A savings account helps you save your money. You’re storing your money for future use and hopefully earning a reasonable interest rate. Interest is the money you earn for letting the bank keep your money. Some financial institutions may require a minimum deposit in your savings accounts and account limits or fees.

Checking Account

A checking account is a transactional account allowing you to make deposits and withdrawals of your money anytime. Checking accounts are not the best place to store your money as the goal of the account is for use, not saving. Most checking accounts come with a checkbook, but you might be required to ask for it. Learn how to write a check for any amount.

Most checking accounts do not pay interest, but some do. Be mindful of transaction limits, minimum balance requirements, and fees. It’s good to shop around for the best checking accounts.

Debit Card

Checking accounts come with a debit card enabling you to spend your money conveniently. A debit card allows for making purchases at stores and online shopping. You can only spend the money that’s in your checking account. Additionally, you can use your debit card at ATMs to make deposits, withdrawals, check balances, and transfer between accounts.

Money Market Account

A money market account is a type of hybrid savings and checking account. It tends to have higher limits but often pays more interest than a savings account. MMAs offered by a financial institution may have a stated interest rate like a savings account or an interest rate tied to financial markets.

Certificate of Deposit (CD)

A certificate of deposit, also known as a CD, helps you save money with a set interest rate for a specific amount of time. Your cash is term locked. In exchange, you get a higher interest rate compared to a traditional savings account. Certificate terms can start at 30 days to 5 or more years.

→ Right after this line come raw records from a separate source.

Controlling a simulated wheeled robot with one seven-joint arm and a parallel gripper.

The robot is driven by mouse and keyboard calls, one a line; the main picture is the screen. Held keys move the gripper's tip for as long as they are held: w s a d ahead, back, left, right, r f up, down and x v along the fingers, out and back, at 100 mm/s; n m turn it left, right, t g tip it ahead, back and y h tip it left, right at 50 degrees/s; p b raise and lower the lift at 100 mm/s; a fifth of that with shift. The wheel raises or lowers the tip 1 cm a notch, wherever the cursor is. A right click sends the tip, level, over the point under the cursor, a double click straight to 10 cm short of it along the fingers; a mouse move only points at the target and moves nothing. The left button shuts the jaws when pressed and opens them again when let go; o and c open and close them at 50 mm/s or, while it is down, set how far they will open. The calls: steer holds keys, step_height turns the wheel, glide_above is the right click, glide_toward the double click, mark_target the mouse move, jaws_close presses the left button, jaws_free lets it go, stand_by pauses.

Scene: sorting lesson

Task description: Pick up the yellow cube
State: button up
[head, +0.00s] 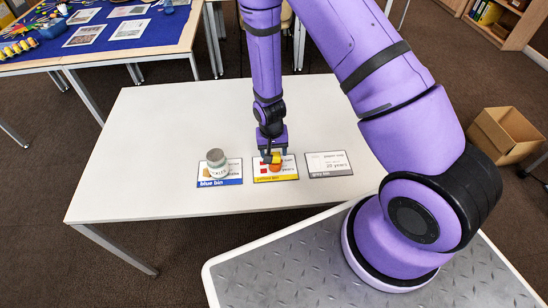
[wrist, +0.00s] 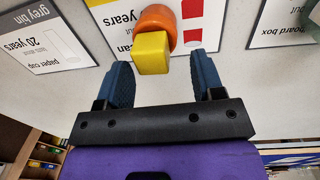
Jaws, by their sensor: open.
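The yellow cube (wrist: 151,53) shows in the wrist view, in front of an orange round thing (wrist: 158,20) and partly covering it. My gripper (wrist: 164,72) is open, with one blue finger on each side, and the cube lies between and just beyond the fingertips.
The blue bin card (head: 232,181) at left carries a grey and white cylinder (head: 216,163). The grey bin card (head: 328,164) at right is bare. The white table (head: 140,160) is otherwise clear. A cardboard box (head: 503,135) stands on the floor at right.

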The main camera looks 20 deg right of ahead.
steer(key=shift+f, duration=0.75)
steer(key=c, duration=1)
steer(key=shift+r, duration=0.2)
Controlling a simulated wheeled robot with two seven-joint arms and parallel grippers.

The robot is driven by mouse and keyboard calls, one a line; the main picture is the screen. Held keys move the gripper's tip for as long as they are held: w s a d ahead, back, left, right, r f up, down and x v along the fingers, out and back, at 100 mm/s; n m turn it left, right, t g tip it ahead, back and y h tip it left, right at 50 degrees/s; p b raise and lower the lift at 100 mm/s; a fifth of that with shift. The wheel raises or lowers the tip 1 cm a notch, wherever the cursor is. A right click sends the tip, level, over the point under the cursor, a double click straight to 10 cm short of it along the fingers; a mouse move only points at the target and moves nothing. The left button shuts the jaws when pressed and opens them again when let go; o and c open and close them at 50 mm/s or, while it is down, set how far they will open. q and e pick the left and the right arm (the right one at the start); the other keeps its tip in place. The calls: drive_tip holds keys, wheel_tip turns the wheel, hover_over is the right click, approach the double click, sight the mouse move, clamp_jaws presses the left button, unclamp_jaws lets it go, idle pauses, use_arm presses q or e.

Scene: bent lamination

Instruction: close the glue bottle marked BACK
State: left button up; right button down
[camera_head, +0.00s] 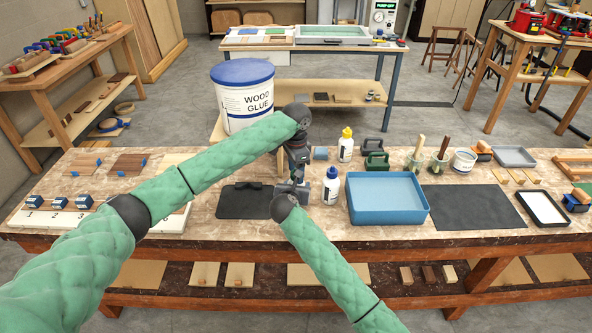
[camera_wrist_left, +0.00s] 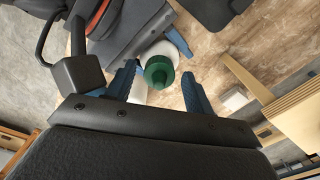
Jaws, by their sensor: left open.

Individual Retirement Accounts (IRA)

An IRA is a retirement-focused savings account. They come in two types: a traditional IRA and a Roth IRA. These retirement accounts have tax advantages that need further understanding, but you’ll encounter them at banking institutions. Learn more about individual retirement accounts.

Banking Basics: How Accounts are Used

Routing Number and Accounts Numbers

Each financial institution is issued a routing number or an ABA number. It helps identify the banks using a numerical system. You’ll need the routing number for electronic deposits and withdrawals. Each deposit accounts with a financial institution are assigned an account number. For example, when direct depositing your paycheck, you’ll be required to provide the routing number and account number.

Earning Interest

Interest is the money you earn for your deposits expressed as a percentage called the interest rate. Essentially, it’s the money you charge a financial institution for storing your money. If you put $100 in a savings account that pays an interest rate of 1%, at the end of the year, your savings account would have $101. You earned interest!

Banking Statements

As a customer, you’ll receive monthly statements that help you review and track your savings and spending. These statements include account balances and a detailed list of deposits and withdrawals. It’s important to review these statements and store electronic versions.

Balancing Accounts

Review your statements to verify the deposits and withdrawals are balanced.

Set Alerts

To spot potential issues early, set alerts for account activity like deposits and withdrawals. Many financial institutions offer customers alerts sent via in-app notification, text message, and email.

Automation Features

Many banks offer auto-transfer features. You can transfer between your connected accounts and set automation rules that help you reach your savings goals.

How to Choose the Right Banking Service

We often don’t make consideration on whom we bank. But, banking is the foundation of money management. Make a more conscious effort in choosing your banking provider.

You have choices on the type of account to use and the variety of financial institutions available. So, shop around. Ask the following questions to help you narrow down your choices:

  • What are the products and services offered?
  • What are the fees?
  • Are there minimum balance requirements?
  • Do I need a physical location (like a branch) or prefer better mobile app services?
  • Does local banking matter or national big bank convenience?
  • Are deposits FDIC or NCUA insured?
  • How to access your money?
  • Debit card? ATM network?
  • Can I set auto-transfers, auto-payments, and alerts?

You want to determine how the banking provider aligns with your needs, the cost of the services, safety and security, and the overall convenience.

Find the best banking service in the marketplace.

Banking Basics: Loans and Credit

Many banks offer credit and loan products. In exchange for your deposits, banks can extend loans to other customers.

Credit Cards

A credit card is a flexible access to borrowed money from financial institutions. Getting a credit card requires approval that considers your income, current debt, and credit history. With credit cards, you can use the available credit at any time and are required to pay the amount due each month. You’ll also have the option to make the minimum monthly payment due. Credit cards can be helpful financial tools.

Line of Credit

A line of credit is similar to a credit card but doesn’t come with a card number or plastic card. A line of credit is a flexible loan that consists of a defined amount of money. You can access the funds as needed and repay immediately or over time.

Loans and Mortgages

Other types of loans offered may include car loans, personal loans, student loans, and mortgages.